Analogy: Think of two different classes taking the same test. If Class A has a small $$\sigma$$, most students scored very close to the average. If Class B has a large $$\sigma$$, the scores were all over the place - some very high, some very low.
4. The Total Area Under the Curve is 1
This is a fundamental rule for all probability distributions. Since the curve represents all possible outcomes, the total probability must be 100%, or 1.
Therefore, the total area under the entire normal distribution curve is always equal to 1.
This also means the area of each symmetrical half is 0.5. So, there's a 50% chance of an outcome being above the mean, and a 50% chance of it being below the mean.
Did you know?
The normal distribution is also called the Gaussian distribution, named after the brilliant German mathematician Carl Friedrich Gauss, who did extensive work on it in the early 1800s.
Let's Recap!
Quick Review Box
- Continuous Random Variables can take any value in a range (e.g., height, weight, time).
- Probability for continuous variables is the area under a curve.
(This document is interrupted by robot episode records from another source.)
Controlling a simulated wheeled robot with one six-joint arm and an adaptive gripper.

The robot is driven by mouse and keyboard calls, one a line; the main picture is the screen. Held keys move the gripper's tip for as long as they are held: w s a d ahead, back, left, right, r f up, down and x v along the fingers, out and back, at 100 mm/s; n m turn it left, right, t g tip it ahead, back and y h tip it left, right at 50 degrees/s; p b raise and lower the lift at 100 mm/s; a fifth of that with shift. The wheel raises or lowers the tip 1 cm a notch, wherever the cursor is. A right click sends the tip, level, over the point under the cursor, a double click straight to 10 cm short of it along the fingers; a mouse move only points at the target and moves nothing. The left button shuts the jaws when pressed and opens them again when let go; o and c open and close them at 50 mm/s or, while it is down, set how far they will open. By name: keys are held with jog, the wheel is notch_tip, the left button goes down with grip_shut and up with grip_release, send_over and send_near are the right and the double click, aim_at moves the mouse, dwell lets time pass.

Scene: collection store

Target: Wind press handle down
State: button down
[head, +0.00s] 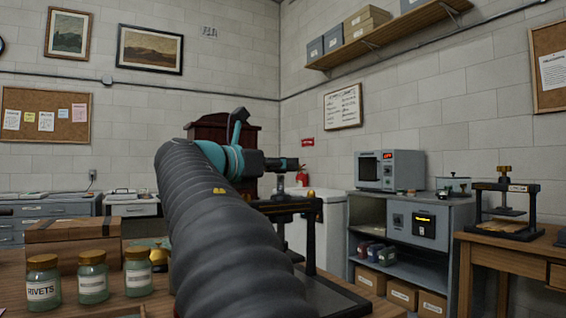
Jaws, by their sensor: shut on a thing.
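A dark press (311,240) stands on the wooden table in front of me, with a black crossbar and post. My ribbed arm covers much of its left side and base. My gripper (288,164) is above the crossbar, at the top of the press screw, pointing right. It is shut on the press handle, which is mostly hidden by the dark jaws. The handle's exact angle cannot be made out. The press plate and whatever lies under it are hidden behind my arm.
Several glass jars (90,279), one labelled RIVETS, and a wooden box (72,243) stand left of my arm. A second press (506,205) stands on a wooden bench at right. A grey shelf unit (400,262) holds boxes. Open space shows above the press.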

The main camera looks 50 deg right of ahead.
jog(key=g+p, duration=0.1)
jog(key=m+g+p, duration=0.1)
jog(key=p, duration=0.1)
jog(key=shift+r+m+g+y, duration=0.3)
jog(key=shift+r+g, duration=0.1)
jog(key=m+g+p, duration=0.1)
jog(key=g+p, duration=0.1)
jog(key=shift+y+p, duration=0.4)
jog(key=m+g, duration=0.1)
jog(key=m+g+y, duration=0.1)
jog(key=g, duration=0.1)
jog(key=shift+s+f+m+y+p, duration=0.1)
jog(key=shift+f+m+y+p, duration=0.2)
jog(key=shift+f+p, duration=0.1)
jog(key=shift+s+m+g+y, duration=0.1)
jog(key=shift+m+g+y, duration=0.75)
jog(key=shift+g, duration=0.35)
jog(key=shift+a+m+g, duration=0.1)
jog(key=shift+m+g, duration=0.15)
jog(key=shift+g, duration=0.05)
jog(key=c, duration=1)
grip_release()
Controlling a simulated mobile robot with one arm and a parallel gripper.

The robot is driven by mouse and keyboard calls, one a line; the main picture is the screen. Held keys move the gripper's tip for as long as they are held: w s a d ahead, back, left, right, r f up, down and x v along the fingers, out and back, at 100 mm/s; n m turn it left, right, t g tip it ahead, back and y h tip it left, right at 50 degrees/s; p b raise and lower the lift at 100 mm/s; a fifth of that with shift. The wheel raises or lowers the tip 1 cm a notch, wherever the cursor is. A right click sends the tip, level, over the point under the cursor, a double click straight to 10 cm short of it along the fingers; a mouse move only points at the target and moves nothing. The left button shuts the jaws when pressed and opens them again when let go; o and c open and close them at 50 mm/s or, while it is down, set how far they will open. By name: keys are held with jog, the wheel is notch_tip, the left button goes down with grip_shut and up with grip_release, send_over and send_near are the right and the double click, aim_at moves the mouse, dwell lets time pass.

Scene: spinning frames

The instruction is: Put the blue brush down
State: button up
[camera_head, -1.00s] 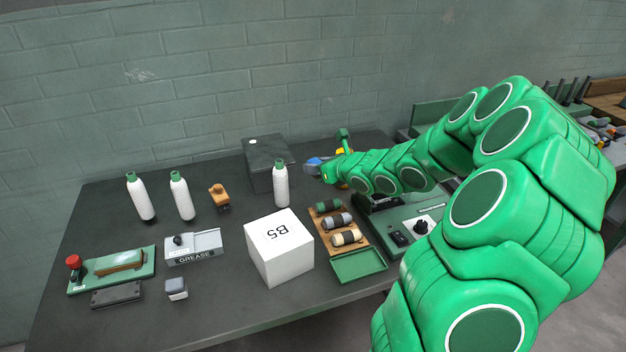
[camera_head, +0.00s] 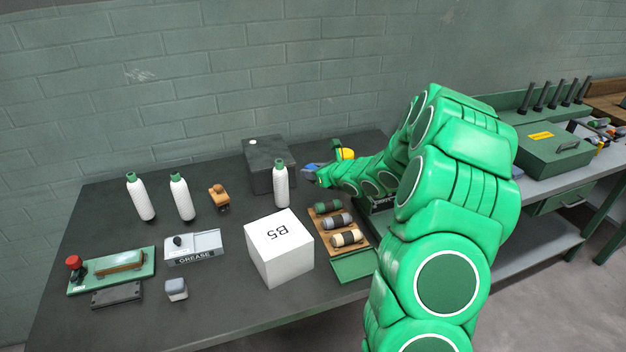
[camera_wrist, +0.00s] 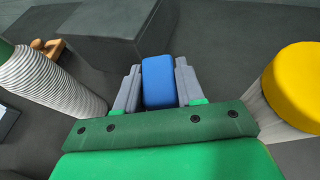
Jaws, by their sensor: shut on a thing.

- The notation $$X \sim N(\mu, \sigma^2)$$ means the variable X follows a normal distribution with mean $$\mu$$ and variance $$\sigma^2$$.
- Key Properties:
- It's bell-shaped and symmetrical about the mean.
- The Mean = Median = Mode.
- The standard deviation ($$\sigma$$) controls the flatness/spread of the curve.
- The total area under the curve is always 1.
- Watch out! Remember to take the square root of the second parameter to find the standard deviation $$\sigma$$.
Great job! You've now mastered the fundamental concepts of the normal distribution. These ideas are the foundation for everything that comes next. Keep these properties in mind as we move on to learn how to calculate probabilities using this powerful tool.